(Robot task records)

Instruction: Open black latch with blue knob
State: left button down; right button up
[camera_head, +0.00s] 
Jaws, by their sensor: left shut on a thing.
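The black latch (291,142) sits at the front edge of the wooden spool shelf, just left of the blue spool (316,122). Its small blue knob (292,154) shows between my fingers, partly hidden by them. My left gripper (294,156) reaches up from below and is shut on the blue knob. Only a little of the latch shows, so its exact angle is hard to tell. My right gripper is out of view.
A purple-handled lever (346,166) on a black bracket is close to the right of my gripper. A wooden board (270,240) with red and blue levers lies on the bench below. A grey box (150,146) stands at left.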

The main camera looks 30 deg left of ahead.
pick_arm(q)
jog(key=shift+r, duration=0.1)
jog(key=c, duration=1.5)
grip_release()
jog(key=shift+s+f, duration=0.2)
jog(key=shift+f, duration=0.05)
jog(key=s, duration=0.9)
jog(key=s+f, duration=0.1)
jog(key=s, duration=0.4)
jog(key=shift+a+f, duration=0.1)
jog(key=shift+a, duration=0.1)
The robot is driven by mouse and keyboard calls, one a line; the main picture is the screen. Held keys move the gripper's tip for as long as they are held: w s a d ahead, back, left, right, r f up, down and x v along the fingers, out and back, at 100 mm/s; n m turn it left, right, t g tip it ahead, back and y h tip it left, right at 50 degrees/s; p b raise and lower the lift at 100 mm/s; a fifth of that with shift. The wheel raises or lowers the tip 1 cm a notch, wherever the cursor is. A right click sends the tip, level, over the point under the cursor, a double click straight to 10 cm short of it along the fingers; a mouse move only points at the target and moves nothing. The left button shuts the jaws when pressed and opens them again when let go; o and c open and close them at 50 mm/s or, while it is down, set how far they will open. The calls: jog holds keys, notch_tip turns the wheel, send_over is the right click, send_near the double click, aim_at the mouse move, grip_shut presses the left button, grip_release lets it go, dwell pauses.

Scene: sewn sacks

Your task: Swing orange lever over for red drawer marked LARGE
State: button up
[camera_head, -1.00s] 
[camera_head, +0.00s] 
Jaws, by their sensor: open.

Exercise
Go through the records above and retype each one exactly.

Correct answer
Instruction: Open black latch with blue knob
State: left button down; right button up
[camera_head, +0.00s] 
Jaws, by their sensor: left shut on a thing.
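The black latch (291,142) sits at the front edge of the wooden spool shelf, just left of the blue spool (316,122). Its small blue knob (292,154) shows between my fingers, partly hidden by them. My left gripper (294,156) reaches up from below and is shut on the blue knob. Only a little of the latch shows, so its exact angle is hard to tell. My right gripper is out of view.
A purple-handled lever (346,166) on a black bracket is close to the right of my gripper. A wooden board (270,240) with red and blue levers lies on the bench below. A grey box (150,146) stands at left.

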The main camera looks 30 deg left of ahead.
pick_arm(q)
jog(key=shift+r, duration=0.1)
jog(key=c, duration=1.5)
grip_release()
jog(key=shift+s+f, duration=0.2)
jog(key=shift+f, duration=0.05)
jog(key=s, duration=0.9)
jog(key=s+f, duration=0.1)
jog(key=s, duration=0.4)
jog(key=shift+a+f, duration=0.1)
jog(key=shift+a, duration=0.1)
The robot is driven by mouse and keyboard calls, one a line; the main picture is the screen. Held keys move the gripper's tip for as long as they are held: w s a d ahead, back, left, right, r f up, down and x v along the fingers, out and back, at 100 mm/s; n m turn it left, right, t g tip it ahead, back and y h tip it left, right at 50 degrees/s; p b raise and lower the lift at 100 mm/s; a fifth of that with shift. The wheel raises or lowers the tip 1 cm a notch, wherever the cursor is. A right click sends the tip, level, over the point under the cursor, a double click straight to 10 cm short of it along the fingers; a mouse move only points at the target and moves nothing. The left button shuts the jaws when pressed and opens them again when let go; o and c open and close them at 50 mm/s or, while it is down, set how far they will open. The calls: jog holds keys, notch_tip turns the wheel, send_over is the right click, send_near the double click, aim_at the mouse move, grip_shut presses the left button, grip_release lets it go, dwell pauses.

Scene: sewn sacks

Your task: Swing orange lever over for red drawer marked LARGE
State: button up
[camera_head, -1.00s] 
[camera_head, +0.00s] 
Jaws, by their sensor: open.

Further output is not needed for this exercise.